▶ **What to produce**
Take every line where the string "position" appears and copy it.

[Items listed in a dataset]
++++++++++

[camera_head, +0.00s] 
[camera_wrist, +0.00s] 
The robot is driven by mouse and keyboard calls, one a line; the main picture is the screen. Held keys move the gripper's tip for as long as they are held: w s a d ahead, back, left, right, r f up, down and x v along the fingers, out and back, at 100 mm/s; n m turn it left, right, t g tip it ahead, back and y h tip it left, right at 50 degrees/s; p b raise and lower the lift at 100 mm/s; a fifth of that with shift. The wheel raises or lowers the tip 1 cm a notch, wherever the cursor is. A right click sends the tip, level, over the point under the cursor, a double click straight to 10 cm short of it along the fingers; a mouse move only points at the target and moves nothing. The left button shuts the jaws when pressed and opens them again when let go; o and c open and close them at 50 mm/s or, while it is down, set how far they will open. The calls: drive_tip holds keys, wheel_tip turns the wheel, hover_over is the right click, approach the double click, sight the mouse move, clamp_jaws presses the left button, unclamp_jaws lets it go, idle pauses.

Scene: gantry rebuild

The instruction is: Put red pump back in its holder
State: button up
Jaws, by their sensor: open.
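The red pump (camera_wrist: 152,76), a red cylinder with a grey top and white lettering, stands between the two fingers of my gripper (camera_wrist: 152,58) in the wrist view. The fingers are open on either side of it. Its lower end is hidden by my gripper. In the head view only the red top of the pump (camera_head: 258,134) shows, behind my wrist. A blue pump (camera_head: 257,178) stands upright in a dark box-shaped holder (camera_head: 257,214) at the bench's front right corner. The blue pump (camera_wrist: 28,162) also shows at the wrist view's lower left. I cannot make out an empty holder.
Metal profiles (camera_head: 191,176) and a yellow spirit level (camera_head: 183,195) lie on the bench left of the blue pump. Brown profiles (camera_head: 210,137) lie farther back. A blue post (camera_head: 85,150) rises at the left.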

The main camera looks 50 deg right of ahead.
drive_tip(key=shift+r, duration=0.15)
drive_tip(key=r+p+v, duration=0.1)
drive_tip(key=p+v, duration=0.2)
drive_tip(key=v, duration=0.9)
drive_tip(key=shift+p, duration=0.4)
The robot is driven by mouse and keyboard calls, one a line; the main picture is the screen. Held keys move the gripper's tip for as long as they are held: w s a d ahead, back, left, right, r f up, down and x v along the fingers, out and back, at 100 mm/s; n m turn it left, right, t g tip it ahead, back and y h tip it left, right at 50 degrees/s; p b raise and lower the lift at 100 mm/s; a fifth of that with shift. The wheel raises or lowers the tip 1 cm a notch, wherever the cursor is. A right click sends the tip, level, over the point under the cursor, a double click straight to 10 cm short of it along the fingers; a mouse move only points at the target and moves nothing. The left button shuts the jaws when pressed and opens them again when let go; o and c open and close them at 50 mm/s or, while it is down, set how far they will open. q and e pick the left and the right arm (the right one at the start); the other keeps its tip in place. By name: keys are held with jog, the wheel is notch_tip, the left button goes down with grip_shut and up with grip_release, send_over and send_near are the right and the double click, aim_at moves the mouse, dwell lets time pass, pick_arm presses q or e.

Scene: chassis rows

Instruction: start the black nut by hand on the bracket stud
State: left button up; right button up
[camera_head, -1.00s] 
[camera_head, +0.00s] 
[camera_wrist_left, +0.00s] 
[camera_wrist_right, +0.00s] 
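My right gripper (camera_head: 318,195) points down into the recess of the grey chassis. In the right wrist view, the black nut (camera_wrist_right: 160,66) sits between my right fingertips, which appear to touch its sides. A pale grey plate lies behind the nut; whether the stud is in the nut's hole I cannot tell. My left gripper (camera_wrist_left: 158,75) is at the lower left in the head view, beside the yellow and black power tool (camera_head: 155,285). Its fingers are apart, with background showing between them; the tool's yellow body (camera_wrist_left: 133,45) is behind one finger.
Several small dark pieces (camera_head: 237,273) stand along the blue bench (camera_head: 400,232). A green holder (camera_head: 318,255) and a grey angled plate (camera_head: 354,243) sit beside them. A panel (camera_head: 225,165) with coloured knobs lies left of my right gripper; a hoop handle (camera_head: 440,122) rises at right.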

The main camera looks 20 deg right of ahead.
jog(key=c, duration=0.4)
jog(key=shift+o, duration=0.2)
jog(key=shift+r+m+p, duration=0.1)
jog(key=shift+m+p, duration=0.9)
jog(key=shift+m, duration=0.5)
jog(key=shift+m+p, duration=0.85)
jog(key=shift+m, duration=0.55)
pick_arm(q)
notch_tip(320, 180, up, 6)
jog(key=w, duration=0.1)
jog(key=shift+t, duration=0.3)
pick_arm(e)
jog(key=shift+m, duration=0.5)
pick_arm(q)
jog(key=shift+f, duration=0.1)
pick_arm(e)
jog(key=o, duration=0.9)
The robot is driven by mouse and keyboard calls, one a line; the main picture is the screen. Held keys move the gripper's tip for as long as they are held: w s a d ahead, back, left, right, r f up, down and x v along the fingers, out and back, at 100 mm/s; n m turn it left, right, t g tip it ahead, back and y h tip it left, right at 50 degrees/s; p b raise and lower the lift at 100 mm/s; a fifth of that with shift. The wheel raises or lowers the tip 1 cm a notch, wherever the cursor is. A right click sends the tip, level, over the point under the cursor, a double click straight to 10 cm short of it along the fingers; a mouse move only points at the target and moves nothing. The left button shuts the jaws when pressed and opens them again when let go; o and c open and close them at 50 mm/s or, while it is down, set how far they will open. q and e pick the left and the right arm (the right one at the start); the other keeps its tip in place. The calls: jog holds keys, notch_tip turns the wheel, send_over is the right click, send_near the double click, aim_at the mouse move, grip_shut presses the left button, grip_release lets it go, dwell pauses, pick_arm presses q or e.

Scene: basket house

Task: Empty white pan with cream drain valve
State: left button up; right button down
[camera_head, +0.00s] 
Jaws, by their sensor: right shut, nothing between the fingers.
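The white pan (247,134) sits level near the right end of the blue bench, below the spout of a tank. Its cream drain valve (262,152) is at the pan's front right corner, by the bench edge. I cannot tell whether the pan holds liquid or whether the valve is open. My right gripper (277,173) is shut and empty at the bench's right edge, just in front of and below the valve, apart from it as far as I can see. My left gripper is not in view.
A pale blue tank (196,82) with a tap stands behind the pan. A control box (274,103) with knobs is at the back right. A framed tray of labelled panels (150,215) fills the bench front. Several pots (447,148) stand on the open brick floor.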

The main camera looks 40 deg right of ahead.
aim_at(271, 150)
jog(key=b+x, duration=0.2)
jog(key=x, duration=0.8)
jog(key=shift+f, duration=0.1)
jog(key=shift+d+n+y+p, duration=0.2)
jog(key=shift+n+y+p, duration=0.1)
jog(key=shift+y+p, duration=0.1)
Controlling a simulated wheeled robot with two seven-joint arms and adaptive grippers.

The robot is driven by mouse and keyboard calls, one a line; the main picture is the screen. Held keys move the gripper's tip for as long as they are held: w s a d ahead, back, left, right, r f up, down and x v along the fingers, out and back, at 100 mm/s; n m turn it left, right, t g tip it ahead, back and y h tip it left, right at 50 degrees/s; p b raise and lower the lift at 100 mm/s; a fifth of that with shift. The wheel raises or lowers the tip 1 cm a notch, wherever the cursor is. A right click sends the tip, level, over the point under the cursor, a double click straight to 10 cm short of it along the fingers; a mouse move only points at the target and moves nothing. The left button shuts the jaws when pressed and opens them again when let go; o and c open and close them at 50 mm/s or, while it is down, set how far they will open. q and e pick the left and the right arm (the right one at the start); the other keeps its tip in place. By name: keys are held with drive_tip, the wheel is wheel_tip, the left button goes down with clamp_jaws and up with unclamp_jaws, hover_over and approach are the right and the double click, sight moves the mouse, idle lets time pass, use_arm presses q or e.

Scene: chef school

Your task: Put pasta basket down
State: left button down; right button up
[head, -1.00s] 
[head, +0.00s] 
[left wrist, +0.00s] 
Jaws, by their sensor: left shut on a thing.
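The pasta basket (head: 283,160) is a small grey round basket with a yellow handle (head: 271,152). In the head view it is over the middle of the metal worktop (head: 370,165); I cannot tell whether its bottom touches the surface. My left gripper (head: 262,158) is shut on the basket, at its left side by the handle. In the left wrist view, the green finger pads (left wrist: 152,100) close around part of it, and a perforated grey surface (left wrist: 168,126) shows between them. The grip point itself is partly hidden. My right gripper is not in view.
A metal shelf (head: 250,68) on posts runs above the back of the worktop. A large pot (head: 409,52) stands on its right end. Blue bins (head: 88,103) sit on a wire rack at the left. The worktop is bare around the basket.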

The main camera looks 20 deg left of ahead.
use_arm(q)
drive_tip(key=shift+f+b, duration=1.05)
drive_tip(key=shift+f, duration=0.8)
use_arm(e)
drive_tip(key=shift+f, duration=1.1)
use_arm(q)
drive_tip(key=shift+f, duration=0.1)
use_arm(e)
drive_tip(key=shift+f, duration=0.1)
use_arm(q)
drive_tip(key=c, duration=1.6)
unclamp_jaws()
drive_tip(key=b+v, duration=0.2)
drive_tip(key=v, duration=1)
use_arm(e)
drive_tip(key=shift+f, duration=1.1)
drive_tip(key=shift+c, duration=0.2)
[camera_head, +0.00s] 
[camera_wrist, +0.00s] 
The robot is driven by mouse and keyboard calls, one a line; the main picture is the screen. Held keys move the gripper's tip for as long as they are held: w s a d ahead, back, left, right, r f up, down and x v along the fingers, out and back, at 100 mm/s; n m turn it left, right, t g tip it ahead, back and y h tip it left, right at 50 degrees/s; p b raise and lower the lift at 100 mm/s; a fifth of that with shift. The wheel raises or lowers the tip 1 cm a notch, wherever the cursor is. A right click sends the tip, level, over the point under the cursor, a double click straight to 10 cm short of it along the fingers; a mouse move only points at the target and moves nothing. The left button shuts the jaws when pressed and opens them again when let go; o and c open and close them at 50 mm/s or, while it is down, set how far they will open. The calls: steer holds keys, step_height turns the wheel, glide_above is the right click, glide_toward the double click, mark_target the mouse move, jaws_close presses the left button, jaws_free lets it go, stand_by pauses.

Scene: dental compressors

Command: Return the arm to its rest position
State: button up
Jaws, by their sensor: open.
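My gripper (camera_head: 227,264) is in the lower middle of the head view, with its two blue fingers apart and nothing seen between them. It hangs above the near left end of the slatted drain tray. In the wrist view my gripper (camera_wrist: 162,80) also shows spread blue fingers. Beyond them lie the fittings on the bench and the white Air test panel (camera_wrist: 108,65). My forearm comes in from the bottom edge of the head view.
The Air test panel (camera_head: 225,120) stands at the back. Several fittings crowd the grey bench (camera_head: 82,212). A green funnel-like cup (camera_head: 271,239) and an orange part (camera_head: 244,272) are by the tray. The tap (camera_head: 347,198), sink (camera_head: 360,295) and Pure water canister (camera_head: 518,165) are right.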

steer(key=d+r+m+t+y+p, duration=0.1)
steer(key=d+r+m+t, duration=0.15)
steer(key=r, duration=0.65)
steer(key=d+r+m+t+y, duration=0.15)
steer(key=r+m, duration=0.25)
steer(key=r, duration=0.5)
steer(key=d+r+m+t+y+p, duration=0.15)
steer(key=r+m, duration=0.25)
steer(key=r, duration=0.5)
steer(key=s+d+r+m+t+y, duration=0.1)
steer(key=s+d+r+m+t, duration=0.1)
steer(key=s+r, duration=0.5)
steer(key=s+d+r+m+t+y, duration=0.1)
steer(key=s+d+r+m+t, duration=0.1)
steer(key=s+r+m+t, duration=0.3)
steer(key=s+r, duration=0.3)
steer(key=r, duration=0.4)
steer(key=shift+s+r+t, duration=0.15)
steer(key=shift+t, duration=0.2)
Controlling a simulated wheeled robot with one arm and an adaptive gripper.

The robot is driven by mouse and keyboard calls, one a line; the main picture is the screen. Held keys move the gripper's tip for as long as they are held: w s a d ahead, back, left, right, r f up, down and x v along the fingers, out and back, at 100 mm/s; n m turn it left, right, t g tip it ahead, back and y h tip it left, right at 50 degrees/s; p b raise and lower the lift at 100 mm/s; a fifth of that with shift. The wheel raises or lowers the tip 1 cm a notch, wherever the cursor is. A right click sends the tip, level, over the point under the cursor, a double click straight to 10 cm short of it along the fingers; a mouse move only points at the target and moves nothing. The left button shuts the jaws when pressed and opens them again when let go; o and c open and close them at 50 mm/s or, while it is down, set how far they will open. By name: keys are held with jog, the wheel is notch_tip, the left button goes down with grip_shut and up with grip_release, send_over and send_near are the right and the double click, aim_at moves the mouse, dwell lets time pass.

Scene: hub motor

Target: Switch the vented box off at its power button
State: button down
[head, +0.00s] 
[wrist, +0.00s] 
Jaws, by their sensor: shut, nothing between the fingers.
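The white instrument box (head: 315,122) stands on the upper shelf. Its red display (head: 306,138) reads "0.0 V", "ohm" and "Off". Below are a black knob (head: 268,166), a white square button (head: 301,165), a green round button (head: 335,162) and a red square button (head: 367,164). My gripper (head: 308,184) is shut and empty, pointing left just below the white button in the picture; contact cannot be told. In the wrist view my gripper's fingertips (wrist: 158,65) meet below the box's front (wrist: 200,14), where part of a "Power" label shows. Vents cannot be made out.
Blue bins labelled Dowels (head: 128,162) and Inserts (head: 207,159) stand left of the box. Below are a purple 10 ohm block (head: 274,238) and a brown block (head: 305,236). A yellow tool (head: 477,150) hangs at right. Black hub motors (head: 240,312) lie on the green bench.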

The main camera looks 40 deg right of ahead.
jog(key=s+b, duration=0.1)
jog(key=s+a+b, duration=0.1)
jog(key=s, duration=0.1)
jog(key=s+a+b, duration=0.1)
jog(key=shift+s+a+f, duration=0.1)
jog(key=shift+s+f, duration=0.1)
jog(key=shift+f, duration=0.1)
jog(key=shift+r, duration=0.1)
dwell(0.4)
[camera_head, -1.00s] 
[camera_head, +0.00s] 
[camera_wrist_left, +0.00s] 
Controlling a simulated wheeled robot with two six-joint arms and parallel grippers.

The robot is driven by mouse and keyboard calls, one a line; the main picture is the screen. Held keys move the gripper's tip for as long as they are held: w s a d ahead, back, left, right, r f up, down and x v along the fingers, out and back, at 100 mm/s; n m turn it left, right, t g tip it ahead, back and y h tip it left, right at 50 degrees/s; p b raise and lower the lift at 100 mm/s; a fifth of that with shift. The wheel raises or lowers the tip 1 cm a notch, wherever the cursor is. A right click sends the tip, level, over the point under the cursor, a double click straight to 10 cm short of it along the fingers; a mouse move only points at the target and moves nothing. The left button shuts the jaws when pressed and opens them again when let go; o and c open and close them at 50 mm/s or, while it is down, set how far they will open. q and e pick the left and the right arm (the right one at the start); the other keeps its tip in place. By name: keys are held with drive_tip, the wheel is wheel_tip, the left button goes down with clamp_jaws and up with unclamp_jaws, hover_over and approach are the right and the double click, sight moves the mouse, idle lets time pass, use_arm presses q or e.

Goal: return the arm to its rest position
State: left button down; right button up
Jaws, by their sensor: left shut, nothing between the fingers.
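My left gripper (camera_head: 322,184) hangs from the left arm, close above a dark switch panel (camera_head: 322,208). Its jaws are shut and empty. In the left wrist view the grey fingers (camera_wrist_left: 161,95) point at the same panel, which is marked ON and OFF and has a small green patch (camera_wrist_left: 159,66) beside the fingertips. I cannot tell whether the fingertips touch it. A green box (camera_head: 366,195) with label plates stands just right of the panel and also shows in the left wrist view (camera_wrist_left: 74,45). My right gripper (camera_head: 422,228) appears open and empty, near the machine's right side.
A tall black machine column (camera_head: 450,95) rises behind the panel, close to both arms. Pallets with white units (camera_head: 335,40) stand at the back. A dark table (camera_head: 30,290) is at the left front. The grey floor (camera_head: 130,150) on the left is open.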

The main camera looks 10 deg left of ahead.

++++++++++

▶ **Answer in full**
Command: Return the arm to its rest position
Goal: return the arm to its rest position

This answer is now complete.